サービスベンダー企業の中には、こうしたインプリ作業をサービスの一部として提供している会社もあります。一方で、複数のサービスを横断してデータフローや機能連携の設計をする必要がある場合などは、1つのサービスベンダーでそれを持ち切れない場合も出てきます。そこではSIerが複数サービスを束ねてやりたいことを実現できるまで持っていき新たなサービスとしてユーザー企業に提供することが新たな価値になります。こうした複数サービスのパッケージングとインテグレーション(=まさにSystem Integratorという言葉通りの仕事)において付加価値を生む存在が、MSPというわけです。

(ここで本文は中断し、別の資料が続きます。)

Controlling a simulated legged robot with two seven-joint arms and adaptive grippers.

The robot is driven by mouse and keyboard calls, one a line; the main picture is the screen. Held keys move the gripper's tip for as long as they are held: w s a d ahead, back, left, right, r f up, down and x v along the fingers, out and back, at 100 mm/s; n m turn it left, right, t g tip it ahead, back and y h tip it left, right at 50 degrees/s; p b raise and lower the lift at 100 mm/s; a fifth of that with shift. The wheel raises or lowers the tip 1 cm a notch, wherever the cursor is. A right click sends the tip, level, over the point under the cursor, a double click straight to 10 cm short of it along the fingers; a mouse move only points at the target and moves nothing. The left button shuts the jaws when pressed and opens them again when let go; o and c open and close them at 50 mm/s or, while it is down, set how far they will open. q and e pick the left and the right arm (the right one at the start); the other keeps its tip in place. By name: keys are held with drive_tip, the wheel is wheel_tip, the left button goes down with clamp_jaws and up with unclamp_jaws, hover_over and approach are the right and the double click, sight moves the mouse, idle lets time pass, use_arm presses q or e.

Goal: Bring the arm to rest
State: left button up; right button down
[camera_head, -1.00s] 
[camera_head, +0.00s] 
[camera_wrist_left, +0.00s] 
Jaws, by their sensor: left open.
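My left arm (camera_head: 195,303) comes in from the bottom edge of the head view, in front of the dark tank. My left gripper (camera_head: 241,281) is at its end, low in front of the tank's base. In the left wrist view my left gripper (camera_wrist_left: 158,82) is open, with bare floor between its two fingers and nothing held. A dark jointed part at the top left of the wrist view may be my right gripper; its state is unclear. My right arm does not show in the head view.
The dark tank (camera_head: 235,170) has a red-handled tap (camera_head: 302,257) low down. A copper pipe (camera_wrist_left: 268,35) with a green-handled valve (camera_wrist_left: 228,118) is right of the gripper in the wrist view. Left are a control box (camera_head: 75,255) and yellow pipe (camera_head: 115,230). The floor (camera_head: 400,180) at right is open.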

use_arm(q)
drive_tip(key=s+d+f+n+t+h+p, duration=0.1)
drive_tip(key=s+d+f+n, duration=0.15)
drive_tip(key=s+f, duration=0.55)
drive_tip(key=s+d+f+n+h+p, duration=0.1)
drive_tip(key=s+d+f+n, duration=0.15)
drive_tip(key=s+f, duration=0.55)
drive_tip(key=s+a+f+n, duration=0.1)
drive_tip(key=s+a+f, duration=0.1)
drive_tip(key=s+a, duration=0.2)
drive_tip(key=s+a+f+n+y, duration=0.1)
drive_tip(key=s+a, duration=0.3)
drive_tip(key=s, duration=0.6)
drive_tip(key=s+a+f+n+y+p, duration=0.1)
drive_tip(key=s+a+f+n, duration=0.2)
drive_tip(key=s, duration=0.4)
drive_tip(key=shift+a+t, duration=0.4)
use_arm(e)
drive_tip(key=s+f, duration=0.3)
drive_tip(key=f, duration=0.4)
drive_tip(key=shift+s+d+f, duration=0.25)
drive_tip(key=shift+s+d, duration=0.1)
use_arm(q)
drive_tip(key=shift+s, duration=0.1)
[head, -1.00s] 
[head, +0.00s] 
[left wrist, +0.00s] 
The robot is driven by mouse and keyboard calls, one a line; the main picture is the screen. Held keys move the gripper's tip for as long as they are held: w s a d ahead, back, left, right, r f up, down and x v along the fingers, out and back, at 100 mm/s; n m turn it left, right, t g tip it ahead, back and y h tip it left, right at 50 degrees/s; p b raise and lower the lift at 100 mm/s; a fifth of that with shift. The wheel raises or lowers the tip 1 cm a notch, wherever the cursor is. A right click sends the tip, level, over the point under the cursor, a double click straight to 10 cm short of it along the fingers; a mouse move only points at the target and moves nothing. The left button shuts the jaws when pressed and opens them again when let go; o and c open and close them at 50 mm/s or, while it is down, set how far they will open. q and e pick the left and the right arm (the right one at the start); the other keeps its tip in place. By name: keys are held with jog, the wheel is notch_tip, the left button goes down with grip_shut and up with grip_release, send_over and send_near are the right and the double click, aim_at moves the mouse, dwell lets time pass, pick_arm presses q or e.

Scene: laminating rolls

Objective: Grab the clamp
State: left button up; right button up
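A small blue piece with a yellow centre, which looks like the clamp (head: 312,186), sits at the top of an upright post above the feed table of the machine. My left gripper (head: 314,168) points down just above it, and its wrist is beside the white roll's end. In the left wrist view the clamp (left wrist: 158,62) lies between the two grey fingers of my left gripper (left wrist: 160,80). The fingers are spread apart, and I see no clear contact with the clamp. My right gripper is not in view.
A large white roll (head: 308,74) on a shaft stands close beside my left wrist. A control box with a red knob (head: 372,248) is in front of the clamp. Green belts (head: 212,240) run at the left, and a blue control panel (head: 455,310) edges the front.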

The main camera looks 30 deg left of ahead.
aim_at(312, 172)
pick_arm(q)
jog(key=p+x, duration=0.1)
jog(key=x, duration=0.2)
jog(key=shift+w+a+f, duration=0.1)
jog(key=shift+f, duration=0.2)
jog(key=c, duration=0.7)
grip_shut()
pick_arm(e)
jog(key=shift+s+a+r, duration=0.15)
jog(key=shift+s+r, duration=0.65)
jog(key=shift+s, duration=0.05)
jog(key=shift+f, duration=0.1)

SIerがMSP化した世界では、ユーザー企業から見ればSIerはある業務領域のシステム開発を丸投げできる対象ではなく他のSaaSベンダーなどと並列にいるサービスベンダーの中の1つになります。

この図を見ても、ユーザー企業のコントロール範囲が大きくなることが伺えます。見方を変えれば、SIerに集中的にリスクを負わせていたところを、ユーザー企業が責任主体となって自らリスクの分散やコントロールができる状態になります

DXの文脈で語られる日本の従来型システム開発がなぜつらくなるのか。その理由を6つのワードで整理してみました。もちろん、現状を理解したからといってこの複雑かつ構造的な問題をすぐに解決できるわけではありません。しかし、進むべき方向に確証を得るためにも前提の理解は重要です。ソフトウェアの力が強まっていく中で、それでも楽しく働く人が増え続けるように、日本からつらいシステム開発の現場が少しでも減ることを願っています。